The original home was from 1815. In form, it was basically a Cape—with a first-floor kitchen, dining room, and bedroom, and a second half-story under the eaves with gable windows on each end. Onto this, succeeding generations had added according to their needs—a smaller extension first, and then a larger one in the 90’s.
Its evolution had led to some awkward results. The entry sequence was garbled and the floor plan cluttered. Coming in the front door, we were faced with a blank wall, and a chance to turn left or right, but no sense of where to go.
The nearby laundry room had interior windows that opened onto the small galley kitchen, like we might pass ice cream cones from one to the next. The modern addition had a jet tub in what was essentially the public bathroom. But we all knew there was potential.
The living room was lovely, with exposed timbers overhead, and wide board floors. The primary bedroom was just the right size and boasted a small en suite bathroom. A small room on the south was begging to become a quiet study area. The 90’s addition would make a great home office and guest suite (we just had to ditch that jet tub.) We pledged to work through this puzzle, piece by piece, to find the solution to each distinct part, and make this old place sing.
We love to fold builders into our design process early, to get their feedback, advice, and creative inputs. With a limited budget, too, we knew we’d need their financial insights. The clients hired Jonathan Klein (now retired) to bring his expertise to bear. He was the right match for this delicate project—thoughtful, gentle, kind, serious, attentive to details, and he loves old houses. He was ALMOST ready to retire, but not quite yet. We signed him up and got underway with the serious design.

down to make way for additional insulation.
Button up and modernize
Our goal was to create a modern, great-performing building, without losing the charm of the low-slung, cozy interiors of this old Cape, with those original beams and floorboards. So, we moved the energy work to the outside. We chain sawed the eaves, stripped the failing siding, and replaced it with a thick insulated parka suitable for a New England winter—4-6” of foam outside, new back-vented siding and a standing seam roof. We applied new eaves, put in lots of new windows, replaced the noisy pellet stove with a new wood stove, and attached a small porch to soften the entry sequence.
We added electric heat pumps, for super-efficient heating (and cooling), and an HRV (heat recovery ventilation) for constant fresh air through even the coldest portions of the year. Tiny electric convection heaters help warm in out-of-the-way rooms like the en suite primary bathroom. We added solar to the lower roof to help zero out their electric bills.
Fix the flow
Without changing the footprint, we wanted to remake the house to better serve our clients’ life in retirement. We did add a new landing porch, and just inside a small mudroom to soften the arrival zone. No more opening the door to a blank hallway, but a place for the clients to take off their boots (or skis) and warm up, a place for leashes and walking sticks and raincoats.
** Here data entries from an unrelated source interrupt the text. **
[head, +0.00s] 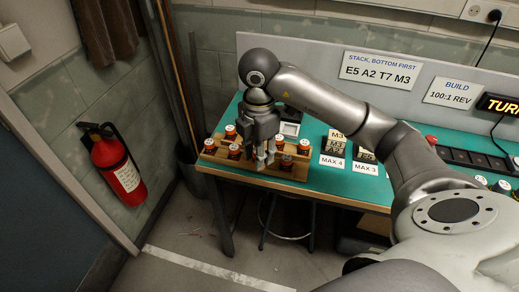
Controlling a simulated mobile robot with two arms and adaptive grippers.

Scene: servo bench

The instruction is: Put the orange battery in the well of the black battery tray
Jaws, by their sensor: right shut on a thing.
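A wooden rack (214,156) stands at the table's front left corner and holds several small orange-red cylinders with pale tops, which look like the orange batteries. My right gripper (264,161) points down over the middle of this rack, its fingertips at the level of the cylinders. It is shut on what appears to be an orange battery, mostly hidden by the fingers. One orange cylinder (304,147) stands to the right of the gripper. A small dark tray-like thing (290,113) behind the gripper may be the black battery tray; its well cannot be made out. My left gripper is out of view.
Stacked labelled blocks (334,141) stand right of the rack, behind white cards marked MAX 4 and MAX 3. A red button (431,139) and a row of dark bins (472,159) are farther right. A grey panel with signs backs the green table.

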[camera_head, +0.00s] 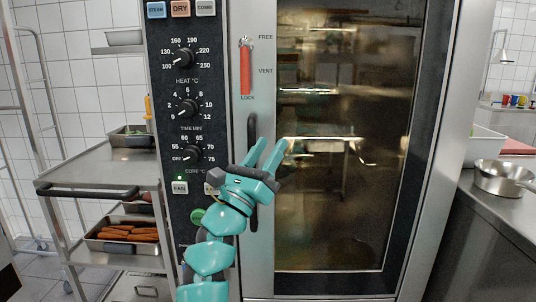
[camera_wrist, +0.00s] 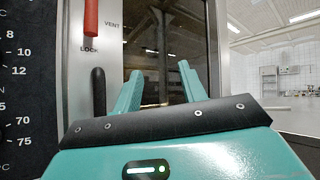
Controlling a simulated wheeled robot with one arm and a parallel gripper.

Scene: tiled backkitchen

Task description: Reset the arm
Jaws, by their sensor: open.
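My teal gripper (camera_head: 267,155) is raised in front of the oven (camera_head: 260,220), with its fingers pointing up. The two fingers stand apart with nothing between them. In the wrist view my gripper (camera_wrist: 160,88) also shows open and empty before the dark glass door. The black door handle (camera_head: 252,130) is just left of the fingers in the head view. It also shows left of them in the wrist view (camera_wrist: 98,92). I cannot tell whether any finger touches the door. My arm rises from the bottom of the head view and covers part of the control panel.
A red lock lever (camera_head: 245,70) is above the handle. Control knobs (camera_head: 187,108) line the left panel. A steel trolley (camera_head: 100,175) with trays, one holding sausage-like food (camera_head: 128,232), stands at left. A counter with a steel pan (camera_head: 502,176) stands at right.

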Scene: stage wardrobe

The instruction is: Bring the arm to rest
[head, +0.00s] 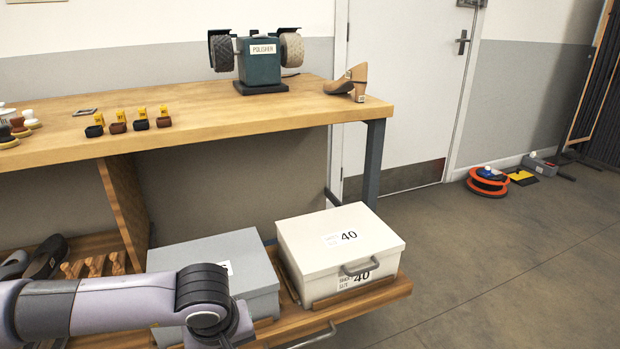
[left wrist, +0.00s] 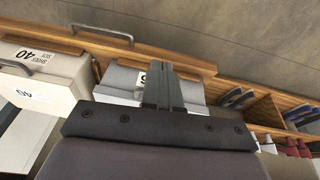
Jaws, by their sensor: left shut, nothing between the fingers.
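My left arm (head: 120,304) comes in from the left in the head view, low in front of the drawer. Its gripper is out of that view, hidden below the bottom edge. In the left wrist view my left gripper (left wrist: 164,88) has its two fingers together, with nothing between them. Behind the fingers in that view is a grey box (left wrist: 122,78). My right gripper is in neither view.
A white box marked 40 (head: 340,243) and the grey box (head: 225,262) stand in an open wooden drawer (head: 385,293). Above is a workbench (head: 230,115) with a polisher (head: 259,62) and a tan heeled shoe (head: 350,82). The floor at right is clear near the bench.

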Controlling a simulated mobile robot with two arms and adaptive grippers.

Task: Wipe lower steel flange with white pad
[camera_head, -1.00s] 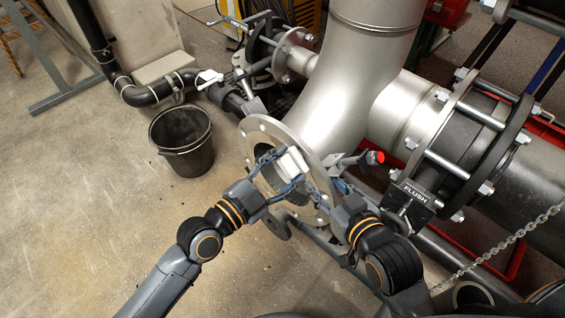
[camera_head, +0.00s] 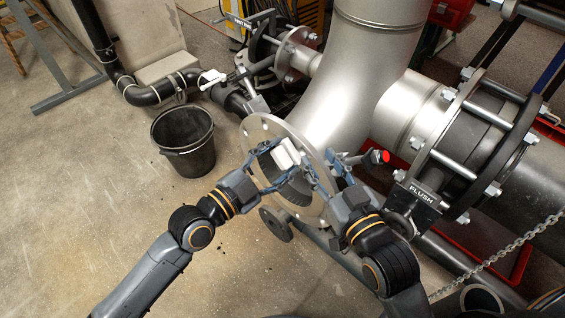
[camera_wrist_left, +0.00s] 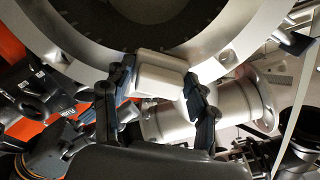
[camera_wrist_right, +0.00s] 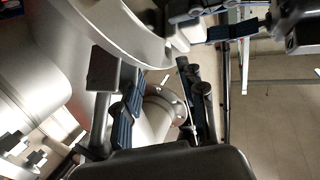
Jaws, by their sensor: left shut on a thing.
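The white pad (camera_head: 286,153) is between the fingers of my left gripper (camera_head: 277,169), in front of the lower steel flange (camera_head: 262,128). The flange is a wide ring with bolt holes at the open end of the big steel pipe. In the left wrist view the pad (camera_wrist_left: 160,74) is gripped between both fingers and overlaps the flange's rim (camera_wrist_left: 84,52); I cannot tell whether it touches. My right gripper (camera_head: 325,172) is at the flange's right side. In the right wrist view its fingers (camera_wrist_right: 160,103) are apart with nothing between them.
A black bucket (camera_head: 184,140) stands on the floor at left, with free floor before it. A "FLUSH" sign (camera_head: 421,192) and a chain (camera_head: 500,250) are at right.

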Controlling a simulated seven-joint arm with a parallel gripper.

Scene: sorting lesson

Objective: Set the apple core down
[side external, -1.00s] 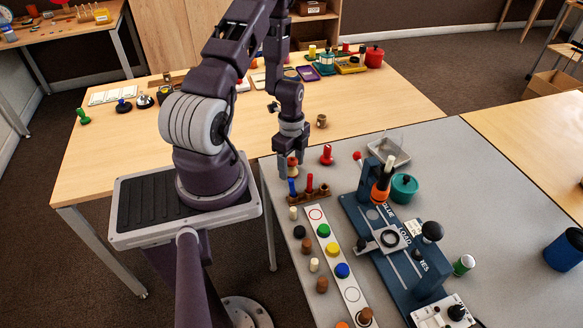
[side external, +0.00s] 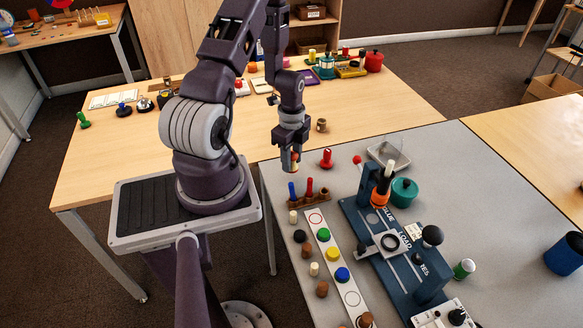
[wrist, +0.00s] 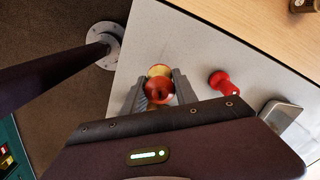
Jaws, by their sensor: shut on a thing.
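The apple core (wrist: 158,88), red with a pale yellow end, sits between the two grey fingers of my gripper (wrist: 157,92) in the wrist view. My gripper (side external: 292,164) is shut on it. In the side external view the apple core (side external: 295,158) shows as a small red and yellow patch, largely hidden by the fingers. They are over the grey table (side external: 455,170) near its back left corner. I cannot tell how far the core is above the surface.
A red peg-like piece (side external: 327,158) stands just right of my gripper, also in the wrist view (wrist: 224,84). A wooden rack with blue and red pegs (side external: 310,194) is in front. A clear tray (side external: 388,153) and a blue fixture (side external: 392,243) stand to the right.

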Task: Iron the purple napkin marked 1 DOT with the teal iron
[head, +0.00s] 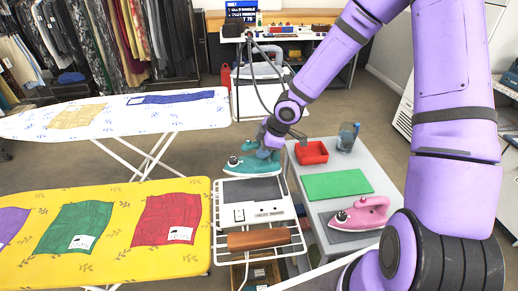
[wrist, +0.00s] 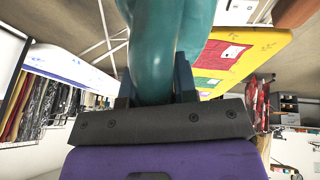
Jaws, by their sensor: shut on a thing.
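The teal iron (head: 252,162) is at the back of the grey iron rest on the wire rack (head: 265,250); whether it touches the rest is hard to tell. My gripper (head: 270,139) is shut on the iron's handle. In the wrist view the teal handle (wrist: 152,50) fills the space between the two fingers (wrist: 155,88). A purple napkin (head: 10,224) lies on the yellow ironing board (head: 120,262) at the left picture edge, partly cut off. No dot mark on it is readable.
On the yellow board lie a green napkin (head: 75,226) and a red napkin (head: 168,219). A white board (head: 190,115) stands behind. A pink iron (head: 360,213), green mat (head: 337,184), red tray (head: 311,152) and jug (head: 348,136) stand on the grey table (head: 385,186).

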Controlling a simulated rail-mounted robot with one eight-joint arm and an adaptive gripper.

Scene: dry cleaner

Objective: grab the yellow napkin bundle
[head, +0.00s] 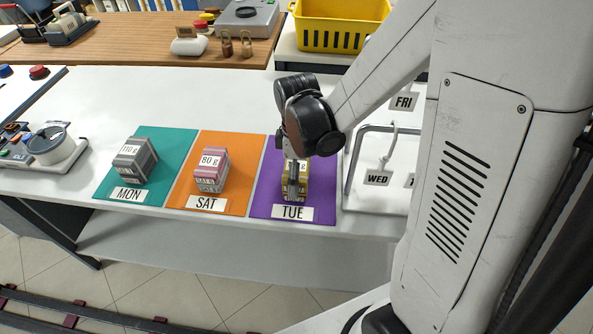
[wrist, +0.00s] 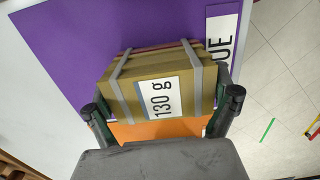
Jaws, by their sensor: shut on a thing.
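The yellow napkin bundle (head: 301,192) is on the purple mat (head: 262,190) marked TUE in the head view, partly hidden by my gripper (head: 297,180) above it. In the wrist view the bundle (wrist: 135,77) shows grey straps and a label reading 130 g. The fingers of my gripper (wrist: 162,112) stand at its two ends, shut on it. I cannot tell whether the bundle rests on the mat or is slightly raised.
A grey 110 g bundle (head: 136,158) sits on the green MON mat (head: 176,150). A pink 80 g bundle (head: 211,170) sits on the orange SAT mat (head: 240,150). A rack with WED (head: 377,177) and FRI (head: 404,101) tags stands right. A yellow basket (head: 335,30) is behind.

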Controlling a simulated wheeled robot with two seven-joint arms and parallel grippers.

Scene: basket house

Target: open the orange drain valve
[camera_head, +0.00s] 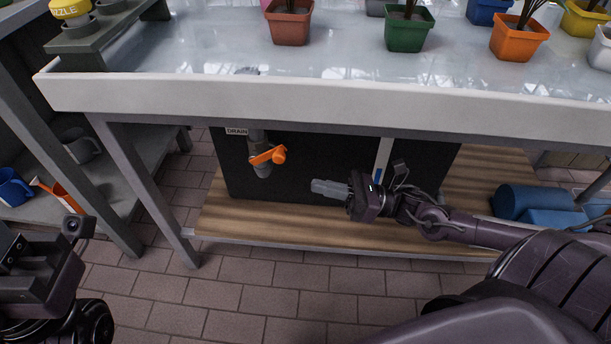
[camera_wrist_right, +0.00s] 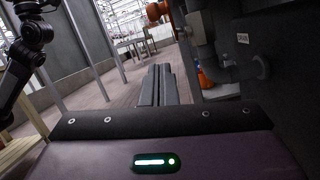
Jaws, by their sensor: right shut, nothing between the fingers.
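The orange drain valve handle (camera_head: 268,156) sits on a grey vertical pipe (camera_head: 258,140) under the bench, below a DRAIN label (camera_head: 236,131). In the right wrist view the handle shows at the top (camera_wrist_right: 157,11), beside the grey pipe (camera_wrist_right: 205,52). My right gripper (camera_head: 318,188) is shut and empty. It points left, to the right of the handle and a little lower, apart from it. Its closed fingers also show in the right wrist view (camera_wrist_right: 157,85). My left gripper body (camera_head: 45,265) is at the lower left; its fingers do not show.
The white bench edge (camera_head: 330,100) runs above my right gripper. A dark panel (camera_head: 320,155) stands behind the pipe, over a wooden lower shelf (camera_head: 300,225). A bench leg (camera_head: 150,195) stands left of the valve. Blue rolls (camera_head: 535,202) lie at right.

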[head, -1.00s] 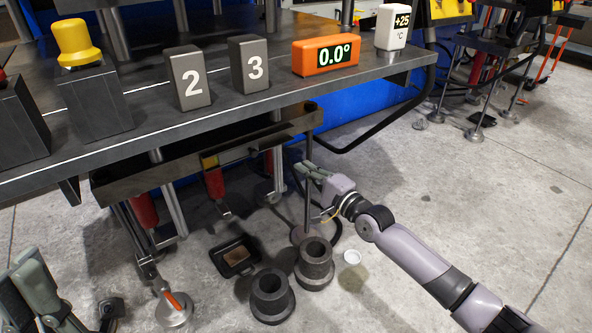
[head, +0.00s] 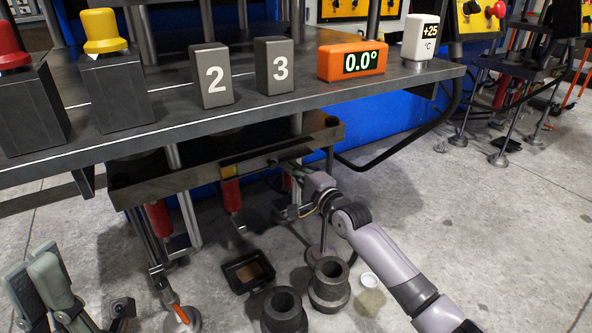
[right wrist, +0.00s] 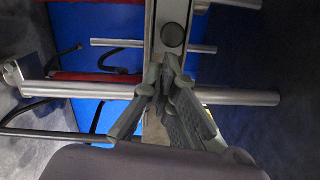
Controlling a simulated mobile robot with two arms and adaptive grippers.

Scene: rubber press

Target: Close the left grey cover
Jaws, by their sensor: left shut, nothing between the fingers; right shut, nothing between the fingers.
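Two grey blocks stand on the dark table, one marked 2 (head: 212,77) and one marked 3 (head: 275,68). I cannot tell which part is the left grey cover. My right gripper (head: 283,166) is shut below the table's front edge, beside the dark metal ledge (head: 150,188) under it. In the right wrist view my right gripper (right wrist: 163,72) has its fingers together in front of a metal upright (right wrist: 172,35), with nothing between them. Whether it touches the upright is unclear. My left gripper (head: 38,262) is shut and empty at the lower left, away from the table.
A yellow button (head: 103,30), a red button (head: 10,58) and an orange display (head: 351,62) stand on the table. Metal rods cross the right wrist view (right wrist: 230,97). A black tray (head: 248,270) and dark flanged cylinders (head: 328,277) lie on the floor.

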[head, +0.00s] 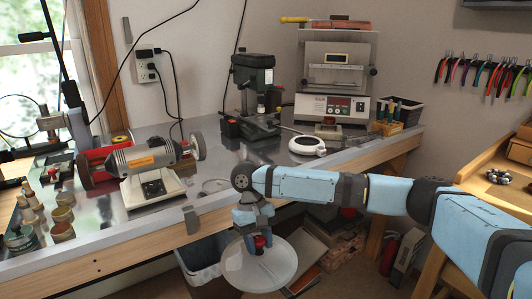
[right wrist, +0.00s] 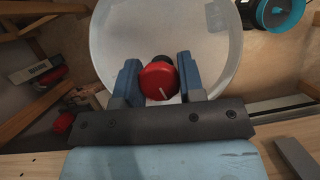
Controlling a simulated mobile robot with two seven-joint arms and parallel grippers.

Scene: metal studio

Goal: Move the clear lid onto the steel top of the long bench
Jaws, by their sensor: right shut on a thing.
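The clear lid (head: 245,272) is a wide round see-through disc with a red knob (head: 259,241). It hangs roughly level in front of the long bench, beyond its wooden front edge and over the floor. My right gripper (head: 258,232) is shut on the knob from above. In the right wrist view the red knob (right wrist: 159,80) sits between the two blue fingers, with the lid (right wrist: 112,28) spread behind it. The steel top (head: 222,160) of the long bench is shiny grey. My left gripper is not in view.
On the bench stand a grinder (head: 145,158), a drill press (head: 254,85), a small furnace (head: 333,85) and a white round device (head: 307,145). Small jars (head: 62,214) crowd the left end. Steel between grinder and white device is mostly clear. A lined bin (head: 205,258) stands below.

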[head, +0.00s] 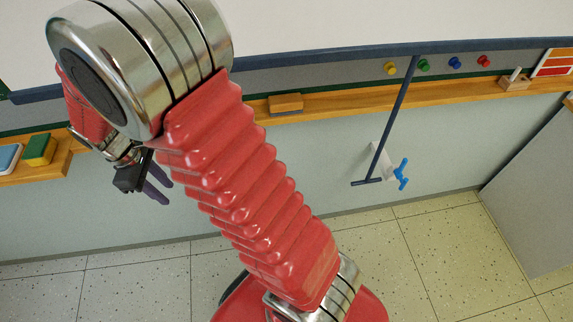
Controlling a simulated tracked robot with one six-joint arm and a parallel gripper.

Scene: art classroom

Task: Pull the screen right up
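The white screen (330,22) fills the top of the head view, its upper part out of frame. A dark blue bar (330,55) runs along its lower edge, above the wooden ledge. A dark blue rod (395,112) hangs from this bar right of centre, slightly slanted, and ends in a short crossbar handle (364,182) below the ledge. My gripper (164,188) is at the left, in front of the lower wall and far left of the rod. Its two dark purple fingers look apart, with nothing seen between them. My arm hides part of the screen's bar.
A wooden ledge (350,101) carries an eraser (286,103), a sponge (40,150) and a small block (515,82). Coloured magnets (424,65) sit above it. A blue tap-like handle (401,174) on a white mount is close beside the rod's handle. A grey panel (535,190) stands at right.

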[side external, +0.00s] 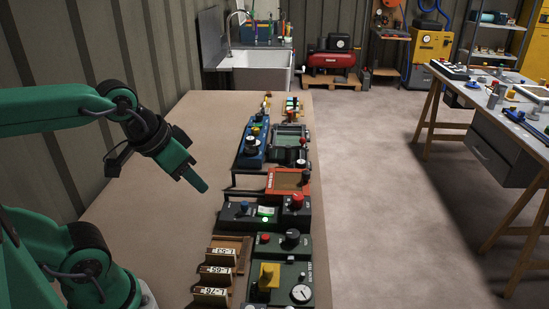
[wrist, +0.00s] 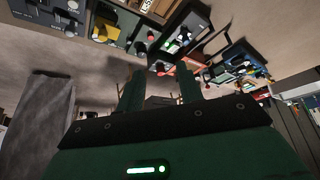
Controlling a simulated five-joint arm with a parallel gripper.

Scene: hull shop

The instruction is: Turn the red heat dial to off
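The red dial (side external: 297,201) stands on the right end of a black control box (side external: 236,216) with a lit green display, at the right side of the bench.
A red-framed panel (side external: 289,181) lies behind the box, and a dark green box with a red button and black knob (side external: 283,245) in front. A yellow-switch gauge box (side external: 281,283) and labelled wooden holders (side external: 214,272) stand nearer. The bench's left part (side external: 150,215) is bare.

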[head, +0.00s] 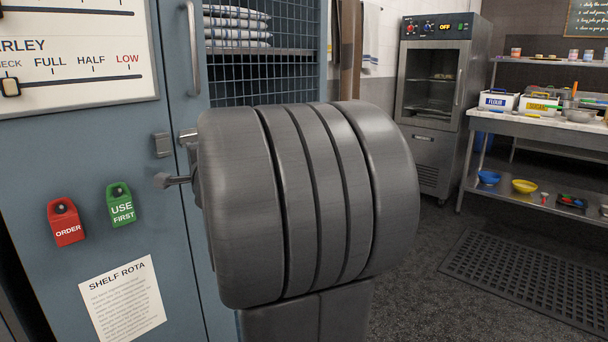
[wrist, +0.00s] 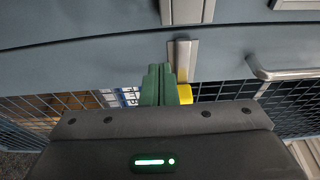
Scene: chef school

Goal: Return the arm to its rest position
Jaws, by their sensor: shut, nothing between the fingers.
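My gripper (wrist: 160,75) shows in the wrist view as two green fingers pressed together with nothing between them. They point at a blue cabinet door. A metal latch plate (wrist: 184,60) shows just right of the fingertips, with a small yellow thing (wrist: 184,94) beside the fingers; I cannot tell whether they touch. In the head view my large dark grey arm link fills the middle and hides the gripper. The blue cabinet (head: 90,170) stands close behind it, with a latch handle (head: 172,180) at the link's left edge.
The cabinet's mesh door (head: 262,78) shows folded cloths (head: 236,30) on a shelf. A red tag (head: 65,222), a green tag (head: 121,204) and a paper (head: 123,300) are on the cabinet. A steel oven cabinet (head: 433,100) and worktable (head: 540,127) stand farther right. Dark floor (head: 420,270) is clear between.

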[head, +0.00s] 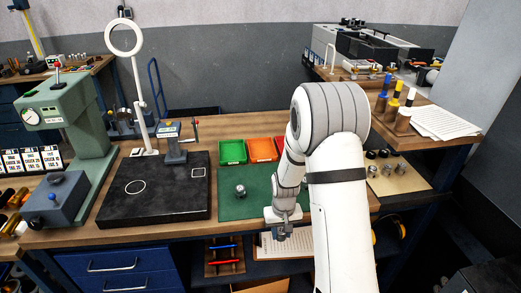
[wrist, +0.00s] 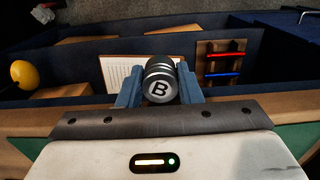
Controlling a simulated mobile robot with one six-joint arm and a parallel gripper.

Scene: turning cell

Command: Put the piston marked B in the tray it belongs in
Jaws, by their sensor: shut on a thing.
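In the wrist view a grey metal piston marked B (wrist: 159,88) sits between the two blue-grey jaws of my gripper (wrist: 159,80), with its lettered face toward the camera. In the head view my gripper (head: 282,232) is low at the front edge of the green mat (head: 228,209); the held piston is hard to make out there. A green tray (head: 232,152) and an orange tray (head: 262,150) stand behind the mat. A red tray edge (head: 280,146) shows beside my arm, mostly hidden by it.
Another metal piston (head: 240,191) stands on the mat. A dark stone plate (head: 155,193) with a ring lamp and a small fixture is to the left. A beige board (head: 398,176) with several metal parts is to the right. Papers (head: 285,244) lie on a lower shelf.

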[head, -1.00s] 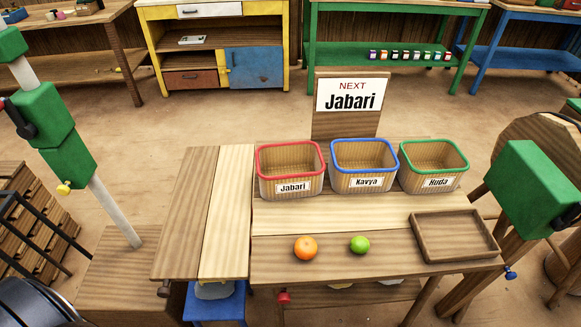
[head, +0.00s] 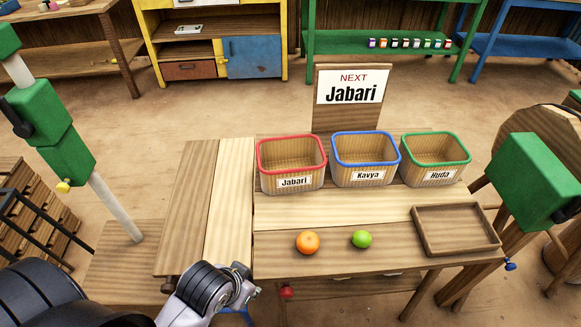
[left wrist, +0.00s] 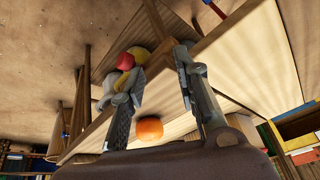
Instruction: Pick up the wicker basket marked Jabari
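The wicker basket marked Jabari (head: 290,172) has a red rim and stands upright and empty on the table, leftmost of three baskets. The Kavya basket (head: 364,165) has a blue rim, and the Huda basket (head: 435,164) a green rim. My left gripper (head: 247,284) is low at the table's front edge, below and left of the Jabari basket and apart from it. In the left wrist view my left gripper (left wrist: 163,98) has its fingers spread with nothing held. My right gripper is not in view.
An orange (head: 307,242), a green lime (head: 361,239) and a wooden tray (head: 456,250) lie in front of the baskets. A sign (head: 351,87) reading "NEXT Jabari" stands behind them. The table's left boards (head: 205,210) are clear.

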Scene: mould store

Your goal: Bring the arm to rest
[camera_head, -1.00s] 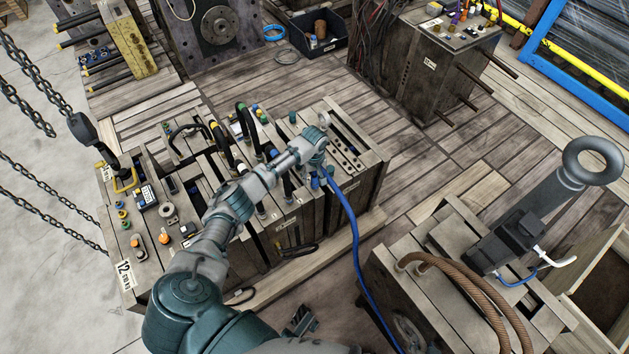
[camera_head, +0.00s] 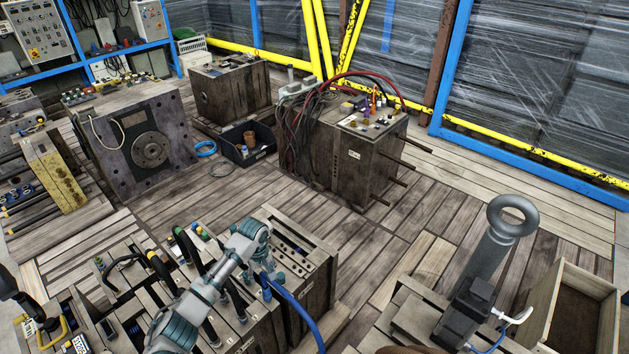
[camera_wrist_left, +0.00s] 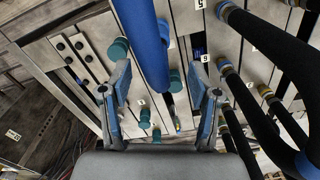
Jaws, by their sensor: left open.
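My left arm (camera_head: 200,300), grey and teal, comes in from the bottom left in the head view. It reaches over a wooden-looking mould block with slots and fittings (camera_head: 318,262). My left gripper (camera_head: 266,280) hangs low by the block's top, small and partly hidden by the wrist. In the left wrist view the gripper (camera_wrist_left: 160,76) is open, its two fingers well apart. A thick blue hose (camera_wrist_left: 146,40) shows between the fingers in the picture; I cannot tell whether it touches them. My right gripper is not in view.
Black hoses (camera_head: 190,250) arch over the block left of my gripper. A dark post with a ring (camera_head: 497,245) stands at the right beside an open wooden box (camera_head: 612,315). Another mould with cables (camera_head: 345,150) stands behind. Plank floor (camera_head: 400,235) between them is clear.
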A new kitchen spread its wings to capture the space that had been the awkward kitchen and laundry—now with room for two to cook comfortably and to sit and eat. The floor here—straddling two portions of the building—required some heroics by the carpenters just to get it flat enough for kitchen tile. It was never going to be plumb and level, and we accepted that as a compromise with the two-hundred-year-old structure. The ghosts of 1815 aren’t ever banished.
We opened the connection to the living room, and its new woodstove. We made the south-facing windows bigger and better insulated to brighten the rooms in the old wing. And we claimed the southeast corner of the house for a wood-paneled study and a bright new window. On the upper story, we did as little as possible. Our clients didn’t need that half-story space for anything but storage, after we’d set up the newer portion of the first floor for guests, so we
could take the money we might’ve spent up there for more important things.
In the 90’s addition (without the jet tub!), we had room for a new shower and linen closet. The home office and guest space now had an attached bath, and the south side of this newer portion of the house got a writing desk and room for growing things.
What had been a house in three sections, feeling disjointed and cobbled together, became a high-performing home for the coming decades. For our clients, this house in a dream location, with some careful decision-making and thoughtful planning, became their dream retirement home.